When Sigi Schmid coached the LA Galaxy in a playoff match against the Metrostars on September 26, 2001, he looked to the actions of a friend of his son, Kyle, for guidance.
Kyle, who was 15 years old at the time, had a teammate whose older brother was working in his office at the World Trade Center on September 11 when two hijacked planes crashed into the two largest towers, killing thousands of people and affecting the lives of millions of others.
Schmid saw the affect that the attacks had on the young player’s mother and family. And when Schmid coached the LA Galaxy in the first match in New York since the attack, he drew inspiration from that family.
“You could see how much it hurt people, but you could also see that for a kid to get out and play a soccer game was a bit of a respite,” Schmid said. “That was my thinking as I prepared my team for the game. We became a little two-hour safe haven for everybody.”
It wasn’t easy, Schmid said, to bring his players back on the field after the tragic events just days earlier, but he knew that in many ways, the playoff meeting between the two teams could be a bit cathartic.
He didn’t know what to say to his players, who just 24 hours before the terrorist attacks were on a flight from Logan International Airport that was bound for Los Angeles International Airport – the exact flight pattern of Flight 11, which was the first to crash into the World Trade Center.
“It was a hard game to try and go out there and play. Everybody’s mind was on other things and people were concerned because they had friends or knew people who knew people that were victimized by 9/11,” Schmid said. “My whole approach was that the country also needed to have some entertainment.
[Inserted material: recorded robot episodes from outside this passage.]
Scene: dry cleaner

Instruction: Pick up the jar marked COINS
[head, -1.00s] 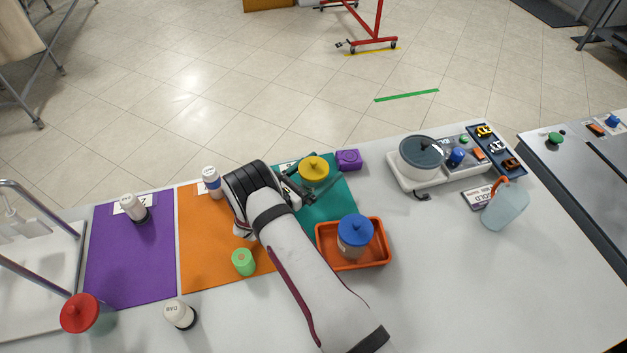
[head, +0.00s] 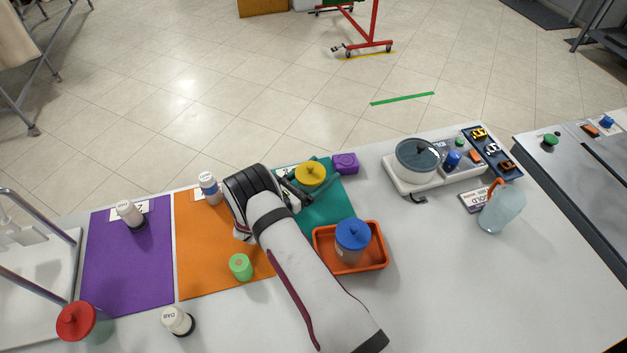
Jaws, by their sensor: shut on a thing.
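Three lidded jars show in the head view, and I cannot read the word COINS on any of them. The jar with the yellow lid (head: 310,172) stands on the teal mat (head: 322,212). My gripper (head: 312,188) is shut on this jar, with its dark fingers just below the lid. Most of the jar's body is hidden by the lid and fingers. The jar with the blue lid (head: 352,236) stands in an orange tray (head: 377,262). The jar with the red lid (head: 77,320) stands at the left front.
A purple block (head: 345,163) is close to the right of the held jar. White bottles (head: 209,187) and a green cylinder (head: 241,267) are left of my arm. A pot (head: 417,160) on a white unit and a spray-like bottle (head: 502,210) stand right. The right front counter is clear.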

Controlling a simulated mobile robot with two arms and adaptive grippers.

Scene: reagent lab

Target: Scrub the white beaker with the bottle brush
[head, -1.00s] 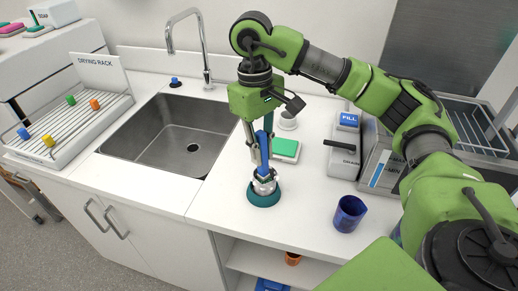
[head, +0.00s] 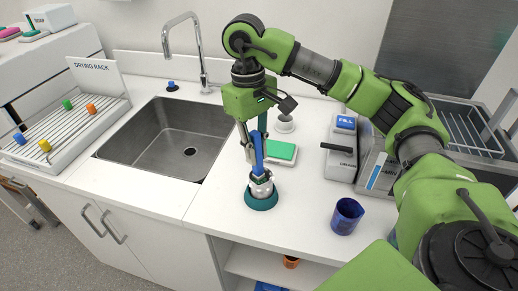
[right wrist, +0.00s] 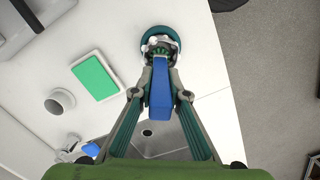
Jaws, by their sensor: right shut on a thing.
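The bottle brush, with a blue handle (head: 258,150), stands upright with its lower end in a round teal-based holder (head: 261,201) on the counter. My right gripper (head: 256,160) points down and is shut on the blue handle. In the right wrist view the handle (right wrist: 160,97) lies between the fingertips (right wrist: 161,94); the teal rim (right wrist: 176,32) shows beyond it. The bristles are largely hidden. A small white beaker (head: 284,125) stands behind the gripper; it also shows in the right wrist view (right wrist: 59,102). My left gripper is not in view.
A green pad on a white tray (head: 281,152) lies between brush and beaker. A dark blue cup (head: 346,217) stands front right. The sink (head: 170,135) and drying rack (head: 70,125) are left. A FILL/DRAIN unit (head: 341,155) stands right.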

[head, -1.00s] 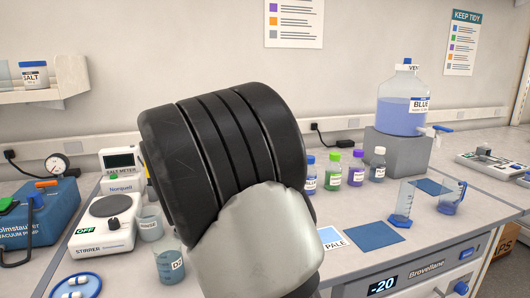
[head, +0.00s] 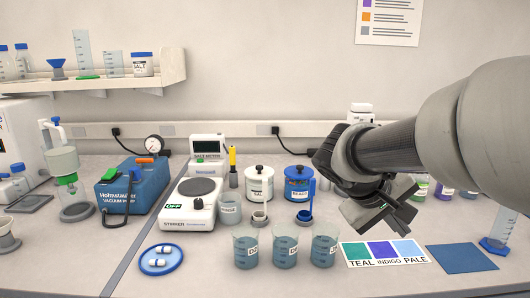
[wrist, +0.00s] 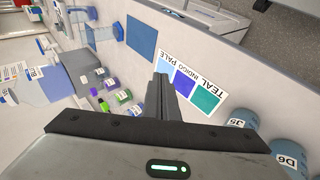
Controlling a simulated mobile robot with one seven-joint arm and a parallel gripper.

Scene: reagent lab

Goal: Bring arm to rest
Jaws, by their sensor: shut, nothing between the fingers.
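My gripper (head: 388,212) is shut and empty. In the head view it hangs above the bench, just behind and over the colour card (head: 383,253) marked TEAL, INDIGO and PALE. My arm reaches in from the right side of that view. In the wrist view the closed fingers (wrist: 163,78) point at the card (wrist: 190,83), with its pale end nearest the fingertips. My arm hides part of the bench behind it.
Three labelled beakers (head: 285,251) stand left of the card. A blue mat (head: 460,258) lies to its right. Behind are two jars (head: 259,183), a stirrer (head: 190,206) and a blue vacuum pump (head: 133,188). A blue dish (head: 161,260) sits at front left.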

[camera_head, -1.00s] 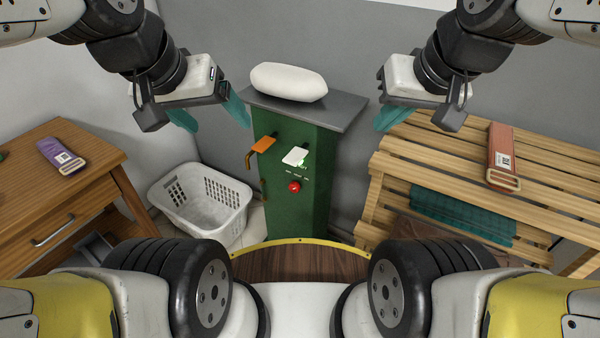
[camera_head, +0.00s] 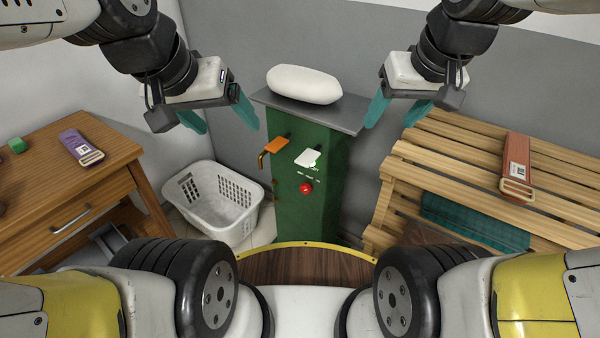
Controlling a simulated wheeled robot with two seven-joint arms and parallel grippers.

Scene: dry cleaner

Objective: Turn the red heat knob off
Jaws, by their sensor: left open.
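The red heat knob (camera_head: 305,188) is a small round knob low on the front of a green cabinet (camera_head: 318,215). Small pale marks show just above it; its setting is too small to tell. My left gripper (camera_head: 222,124), with teal fingers, is open and empty, above and left of the knob. My right gripper (camera_head: 396,112), also with teal fingers, is right of the cabinet top and well apart from the knob. Its two fingers show apart with nothing between them.
A white padded form (camera_head: 304,84) lies on the grey top (camera_head: 350,112). A white basket (camera_head: 212,203) stands left, a wooden desk (camera_head: 70,185) further left, a slatted bench (camera_head: 465,150) right.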

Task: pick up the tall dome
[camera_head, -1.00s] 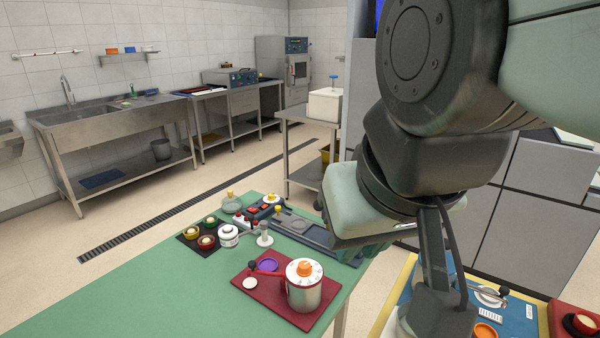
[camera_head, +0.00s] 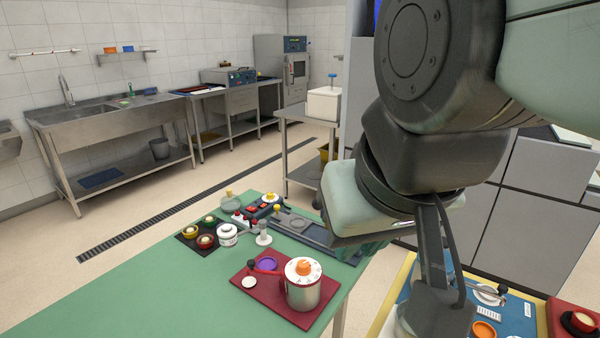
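I cannot tell for sure which thing is the tall dome. A small pale, see-through dome-like thing with a yellow knob (camera_head: 231,203) stands at the back of the green table (camera_head: 150,300), and may be it. A steel pot with a white lid and orange knob (camera_head: 304,291) stands on a dark red mat (camera_head: 262,302) nearer the front. My gripper (camera_head: 362,248) hangs above the right side of the green table, to the right of both and apart from them. Its fingers are mostly hidden behind my wrist, so its opening does not show.
A white jar (camera_head: 227,235), a small grey-white stand (camera_head: 264,234) and several small bowls on a black mat (camera_head: 184,236) crowd the table's back. A grey tray (camera_head: 318,236) lies near my gripper. The table's front left is clear. A blue mat (camera_head: 510,320) lies at lower right.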

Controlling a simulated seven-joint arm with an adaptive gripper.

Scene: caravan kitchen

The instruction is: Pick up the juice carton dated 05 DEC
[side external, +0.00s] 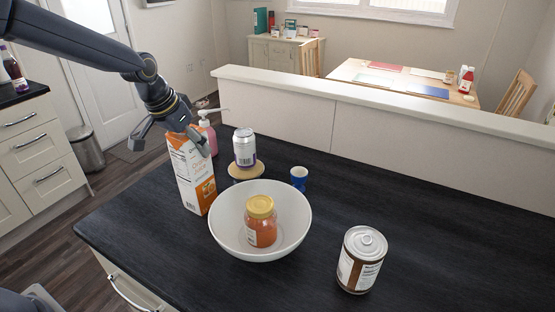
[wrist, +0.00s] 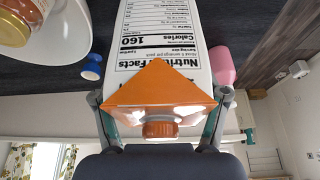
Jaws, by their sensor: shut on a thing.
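The juice carton (side external: 193,174) is tall, orange and white, and stands upright at the left of the dark counter. The carton also fills the middle of the wrist view (wrist: 160,84), showing its orange gable top, brown cap and a nutrition panel. No date is readable on the faces in view. My gripper (side external: 180,130) reaches down over the carton's top from above. In the wrist view its fingers (wrist: 159,118) lie on both sides of the gable, shut on the carton. I cannot tell whether the carton's base is off the counter.
A white bowl (side external: 225,225) holding an orange jar (side external: 261,222) is close at the carton's right. Behind are a pink pump bottle (side external: 208,136) and a can (side external: 244,148) on a wooden stand (side external: 246,172). A blue cup (side external: 299,178) and a brown-labelled can (side external: 361,261) stand right.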

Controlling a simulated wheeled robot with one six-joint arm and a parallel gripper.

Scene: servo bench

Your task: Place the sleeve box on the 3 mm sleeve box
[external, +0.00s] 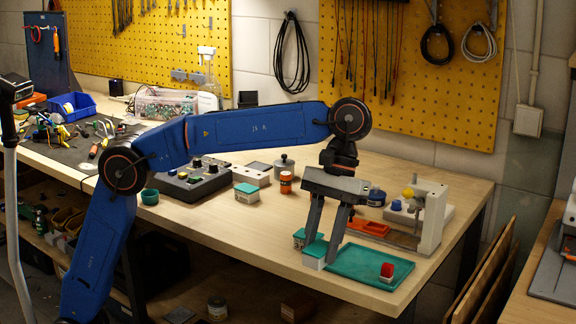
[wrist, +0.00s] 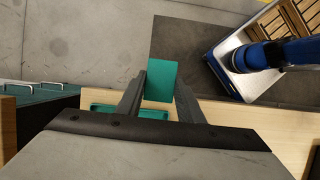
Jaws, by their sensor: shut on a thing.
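My gripper (external: 320,250) points down over the front edge of the bench. It is shut on a white sleeve box with a teal lid (external: 313,262). In the wrist view the teal top of the held sleeve box (wrist: 161,80) sits between the two fingers (wrist: 160,97). A second teal-lidded box (external: 299,238) shows just behind and left of the held one, partly hidden by a finger. A third teal-lidded box (external: 246,194) stands farther back left. No size labels can be read, so I cannot tell which is the 3 mm sleeve box.
An orange tray (external: 369,228) and a grey-white bench device (external: 431,220) stand behind. A control box (external: 192,180) is at left. Bare bench top lies between them.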

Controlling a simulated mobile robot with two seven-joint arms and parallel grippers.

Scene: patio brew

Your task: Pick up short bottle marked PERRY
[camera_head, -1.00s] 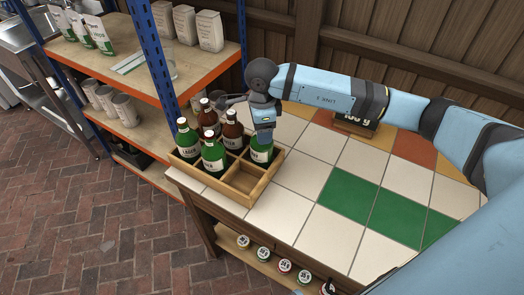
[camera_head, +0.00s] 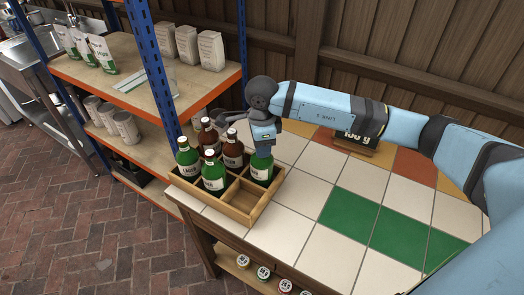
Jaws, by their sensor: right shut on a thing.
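A short green bottle (camera_head: 261,172) with a pale label stands in the right end of a wooden crate (camera_head: 239,215) on the tiled table. Its label is too small and too covered for me to read. My right gripper (camera_head: 262,153) comes down from above and is shut on the upper part of this bottle, hiding its neck. The bottle's lower part is still within the crate walls. My left gripper is not in view.
Two green bottles marked LAGER (camera_head: 187,158) (camera_head: 213,174) and brown bottles (camera_head: 233,148) fill the crate's left compartments. A shelf unit (camera_head: 150,90) with bags and tins stands close on the left. A small sign (camera_head: 354,141) stands behind; the tiles at right are clear.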

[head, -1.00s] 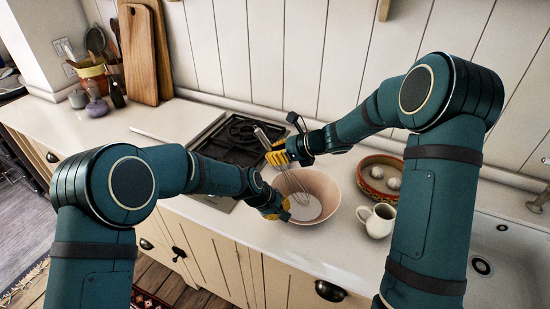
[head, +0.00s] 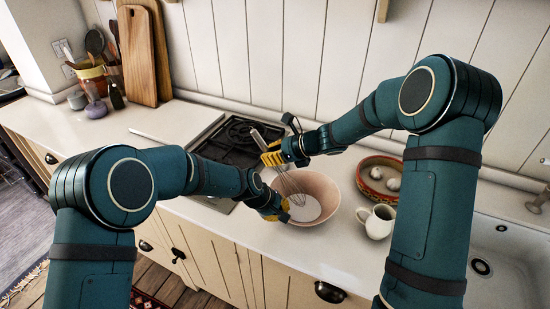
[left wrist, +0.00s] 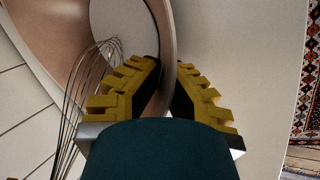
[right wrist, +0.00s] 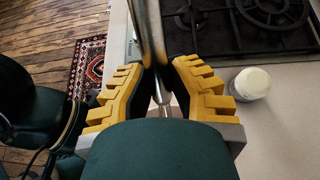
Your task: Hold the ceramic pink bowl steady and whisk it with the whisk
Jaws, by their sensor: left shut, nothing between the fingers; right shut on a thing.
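The pink ceramic bowl (head: 325,192) stands on the counter right of the stove, with a pale round patch at its bottom. My right gripper (head: 271,158) is shut on the handle of the metal whisk (head: 288,184), above the bowl's far left side. The whisk is tilted, its wire loops reaching down into the bowl. In the right wrist view the handle (right wrist: 150,40) runs between the fingers. My left gripper (head: 284,212) is shut at the bowl's near left rim. In the left wrist view the fingertips (left wrist: 168,75) flank the rim; a firm grip is not visible.
A cream jug (head: 377,221) and a red patterned dish (head: 372,170) with white eggs stand right of the bowl. The sink (head: 500,255) is at far right. The black stove (head: 235,142) lies left of the bowl. A white-lidded container (right wrist: 250,83) stands beside the stove.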

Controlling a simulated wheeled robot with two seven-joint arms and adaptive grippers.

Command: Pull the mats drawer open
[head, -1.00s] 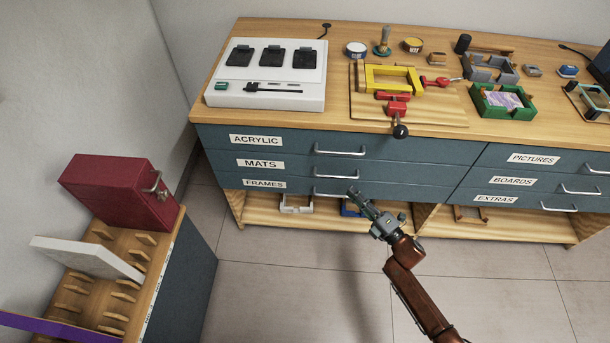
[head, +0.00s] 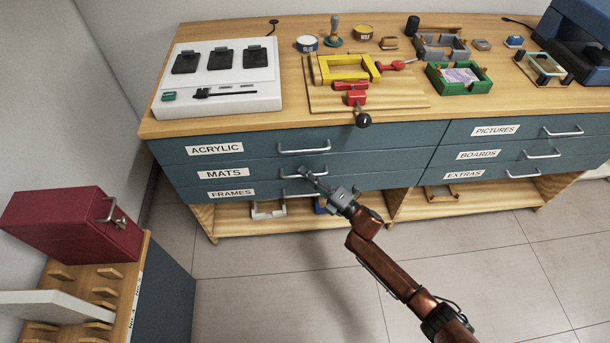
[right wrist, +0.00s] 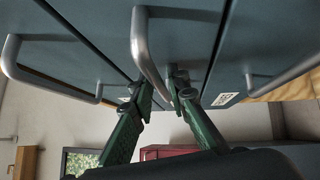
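The mats drawer (head: 262,173) is the middle drawer of the left stack in the head view, labelled MATS, with its front level with its neighbours. Its metal handle (head: 291,174) is partly covered by my right gripper (head: 308,173). In the right wrist view the handle (right wrist: 149,55) runs down between the two green fingertips of the right gripper (right wrist: 163,84). The fingertips sit close on either side of the bar, and the gripper looks shut on it. My left gripper is not in view.
The acrylic drawer (head: 241,148) is directly above and the frames drawer (head: 256,190) directly below, each with its own handle. A red box (head: 70,225) stands on the rack at left. The floor (head: 250,285) before the cabinet is clear.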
If we could provide a bit of that distraction and give people 2 hours of happiness, especially where we were playing, and allow their minds to escape a little bit before they had to get back to reality, that was our offering to help people recover from the tragic event that took place.”
On Saturday, the Sounders and Schmid had an opportunity to pay tribute to the thousands of workers who played a role in helping people to safety and nurturing those affected back to health.
“To pay tribute to all the rescue workers that were involved and helped when such a tragedy took place and all that they’ve suffered since then … we are a safe haven again,” he said. “Our message to them is that we still appreciate what you’ve done.”